Anyway. When I am in need of some athletic inspiration, there are two great books I turn to:
The World’s Toughest Endurance Challenges is guaranteed to make you go WTF? It’s like a group of bored marathoners and iron-men/women got together over a couple of beers or six, and said, “What is the most crazy-assed endeavour we can put our bodies through? I know! Let’s race from London’s Marble Arch to the Arc de Triomphe in Paris!”
Seriously: a 467 km race that has participants running from London to Dover, swimming the English Channel to Calais, and then biking to Paris. And if you go on the website for this event, you’ll see a notice saying “due to demand there is a selection process…” That’s right: people are demanding to run this race!!
The book is filled with tons of inspirational pictures of people running ultra-marathons in exotic locales (Patagonia, the Gobi Desert, the South Pole), and participating in adventure races such as The Red Bull X-Alps, which requires racers to paraglide, run, and mountain climb their way from Salzburg to Monaco. There is also the 4132 km Trans Europe Footrace, or, my particular favourite, the Ö till Ö which is Swedish for “island to island,” and involves swimming and running: swimming in your running shoes and running in your wetsuit in order to race along the length of a 64 km archipelago.

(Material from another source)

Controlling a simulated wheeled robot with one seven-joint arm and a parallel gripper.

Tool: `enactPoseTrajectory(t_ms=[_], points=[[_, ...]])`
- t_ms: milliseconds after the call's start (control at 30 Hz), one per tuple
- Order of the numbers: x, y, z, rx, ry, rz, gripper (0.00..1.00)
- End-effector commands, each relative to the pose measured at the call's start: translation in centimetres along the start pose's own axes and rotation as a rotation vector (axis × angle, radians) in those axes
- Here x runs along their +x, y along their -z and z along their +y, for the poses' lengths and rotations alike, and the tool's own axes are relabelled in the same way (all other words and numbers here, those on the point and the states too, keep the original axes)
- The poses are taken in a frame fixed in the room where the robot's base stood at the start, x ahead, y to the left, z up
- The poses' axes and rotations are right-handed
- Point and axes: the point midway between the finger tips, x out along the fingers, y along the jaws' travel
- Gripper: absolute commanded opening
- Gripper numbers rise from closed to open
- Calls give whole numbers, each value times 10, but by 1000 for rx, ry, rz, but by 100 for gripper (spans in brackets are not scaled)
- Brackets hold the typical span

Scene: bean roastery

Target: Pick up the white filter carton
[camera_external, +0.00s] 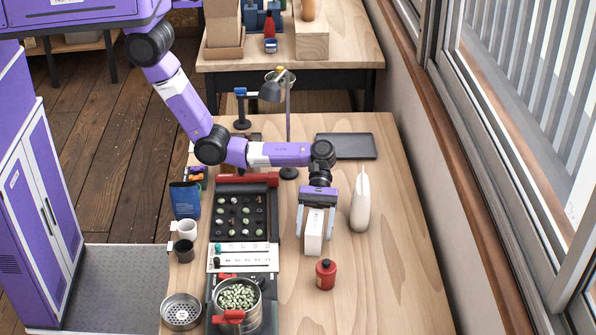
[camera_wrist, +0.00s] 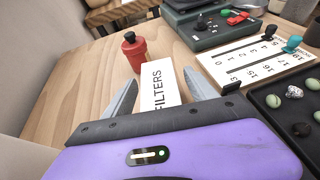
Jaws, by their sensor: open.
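The white filter carton (camera_external: 315,240) stands upright on the wooden table in the external view. In the wrist view the carton (camera_wrist: 162,86) shows its white face with the word FILTERS, and its lower part is hidden behind my gripper's body. My gripper (camera_external: 316,222) is lowered over the carton from above. In the wrist view the two grey fingers of my gripper (camera_wrist: 160,95) are open, one on each side of the carton. A gap shows beside the left finger; whether the right finger touches the carton I cannot tell.
A red bottle (camera_external: 326,274) stands just in front of the carton. A black bean tray (camera_external: 240,212), a numbered white board (camera_external: 243,257) and a pot of green beans (camera_external: 238,299) lie left. The table's front right is clear.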

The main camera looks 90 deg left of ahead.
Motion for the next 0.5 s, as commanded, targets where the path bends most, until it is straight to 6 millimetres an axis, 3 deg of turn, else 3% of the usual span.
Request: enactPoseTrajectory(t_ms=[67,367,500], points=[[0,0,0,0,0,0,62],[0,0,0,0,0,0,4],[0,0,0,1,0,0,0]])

I love books that allow me to be secure in the knowledge of my own sanity, while safely questioning others.’
This book gives me the feeling that anything is possible if I just endure, and is perfect for a Monday morning.

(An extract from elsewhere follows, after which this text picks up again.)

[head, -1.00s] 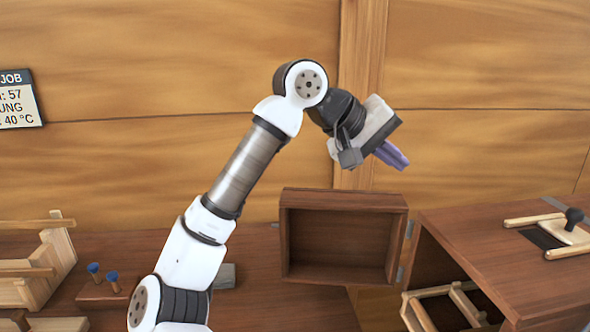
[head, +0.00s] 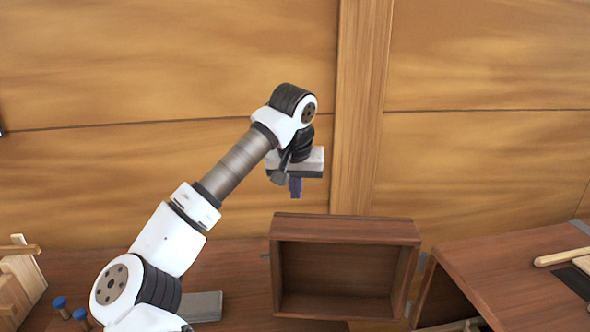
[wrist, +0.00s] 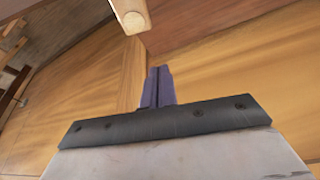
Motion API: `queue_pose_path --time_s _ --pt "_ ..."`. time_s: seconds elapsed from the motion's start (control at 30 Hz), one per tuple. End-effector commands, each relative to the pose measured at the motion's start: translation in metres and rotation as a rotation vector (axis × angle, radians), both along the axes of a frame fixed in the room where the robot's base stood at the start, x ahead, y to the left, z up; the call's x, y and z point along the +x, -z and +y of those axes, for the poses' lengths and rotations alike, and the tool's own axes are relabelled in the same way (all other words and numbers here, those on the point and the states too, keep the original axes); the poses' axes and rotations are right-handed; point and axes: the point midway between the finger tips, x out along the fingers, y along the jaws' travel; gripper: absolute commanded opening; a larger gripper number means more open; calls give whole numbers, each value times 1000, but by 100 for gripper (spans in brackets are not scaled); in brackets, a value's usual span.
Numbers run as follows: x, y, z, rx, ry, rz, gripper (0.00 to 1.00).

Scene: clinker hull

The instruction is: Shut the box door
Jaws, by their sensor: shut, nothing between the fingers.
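The box (head: 510,275) is dark brown wood and stands at the right in the head view, its open side facing left. Its door (head: 345,228) looks like a shallow framed tray, stands swung open left of the box, and shows its hollow inside. Metal hinges (head: 410,307) show between the door's right edge and the box. My gripper (head: 295,192) is shut and empty, with purple fingers pointing down. In the picture it is above the door's upper left part, apart from it. The fingers (wrist: 157,88) also show shut in the wrist view.
A wooden rack (head: 20,275) and blue-topped pegs (head: 60,302) are at the left. A grey block (head: 203,306) lies on the bench left of the door. Pale wooden bars (head: 565,256) lie on the box top. A plank wall with a post (head: 358,110) stands behind.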

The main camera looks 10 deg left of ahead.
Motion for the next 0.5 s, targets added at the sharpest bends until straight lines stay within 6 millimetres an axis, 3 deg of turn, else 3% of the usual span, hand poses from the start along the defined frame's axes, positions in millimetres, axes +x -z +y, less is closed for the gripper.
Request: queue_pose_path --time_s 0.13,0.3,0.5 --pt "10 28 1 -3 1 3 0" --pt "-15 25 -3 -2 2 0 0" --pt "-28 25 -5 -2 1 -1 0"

While The World’s Greatest Endurance Challenges is a fantasy book filled with people with super-human-strength (or maybe just super-crazy-people), Margaret Webb’s “Older Faster Stronger” is more for us mortals.

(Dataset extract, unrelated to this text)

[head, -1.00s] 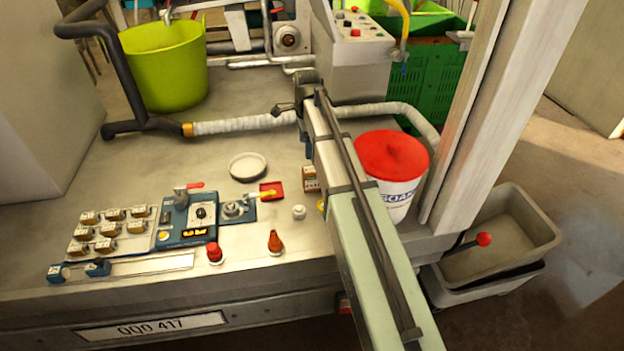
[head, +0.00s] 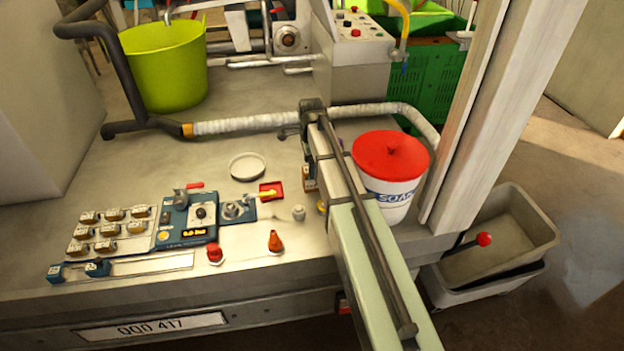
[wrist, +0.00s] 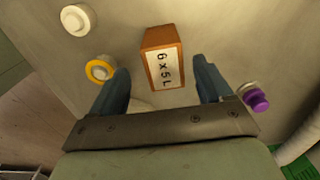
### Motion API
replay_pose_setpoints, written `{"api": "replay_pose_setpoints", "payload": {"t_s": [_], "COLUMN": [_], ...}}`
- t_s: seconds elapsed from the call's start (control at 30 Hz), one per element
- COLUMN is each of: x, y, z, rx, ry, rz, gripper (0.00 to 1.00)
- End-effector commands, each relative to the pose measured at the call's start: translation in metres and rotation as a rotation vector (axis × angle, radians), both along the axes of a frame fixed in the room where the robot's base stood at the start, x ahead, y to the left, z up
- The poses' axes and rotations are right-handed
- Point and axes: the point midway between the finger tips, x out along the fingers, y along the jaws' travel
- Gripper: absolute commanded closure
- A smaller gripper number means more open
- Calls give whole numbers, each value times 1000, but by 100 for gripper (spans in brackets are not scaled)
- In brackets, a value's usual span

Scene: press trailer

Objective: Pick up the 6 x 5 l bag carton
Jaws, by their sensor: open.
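The carton (wrist: 164,70) is a small orange-brown box with a pale label reading 6 x 5 L in the wrist view. In the head view the carton (head: 309,179) stands on the grey deck, partly hidden behind my arm. My gripper (wrist: 160,68) is open, with one blue-grey finger on each side of the carton's near end in the picture. A gap shows between the carton and each finger. Nothing is held.
A yellow-ringed piece (wrist: 100,70) is close to the left finger and a purple-capped piece (wrist: 257,99) close to the right. A white bucket with red lid (head: 391,170) stands right of my arm. A white round dish (head: 247,167) lies left.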

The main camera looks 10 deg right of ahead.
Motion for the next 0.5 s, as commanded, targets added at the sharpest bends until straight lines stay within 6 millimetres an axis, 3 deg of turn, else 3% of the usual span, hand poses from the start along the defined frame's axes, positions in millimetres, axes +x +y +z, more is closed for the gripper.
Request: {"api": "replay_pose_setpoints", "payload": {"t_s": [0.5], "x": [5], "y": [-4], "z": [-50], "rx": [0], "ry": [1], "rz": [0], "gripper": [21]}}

Subtitled “what women runners can teach us all about living younger, longer,” this book is also filled with great feats of endurance, but the difference is that the women Webb writes about are all in their late forties, fifties and beyond. And by beyond, I mean, people like Olga Kotelko, who was a track star right into her nineties, and Betty Jean McHugh who, at 88, continues to set running records. (And, inspirational side note, she didn’t start running until she was 50.)
Webb’s book is less about the shock value of unbelievable races, and more about showing that physical fitness, and running in particular, can continue throughout your life. She talks a lot about the science behind athleticism, but she mixes it with stories of her own experience and that of other women who are living long and healthy lives by staying active.
It’s almost enough to get me off the couch.
Reading these books will either leave you exhausted or invigorated, but they’ll also leave you inspired. While I won’t be heading to Antarctic any time soon, I now have the push I need to get outside for half an hour. If BJ McHugh can run the Honolulu Marathon in six and half hours, the least I can do is walk around the block.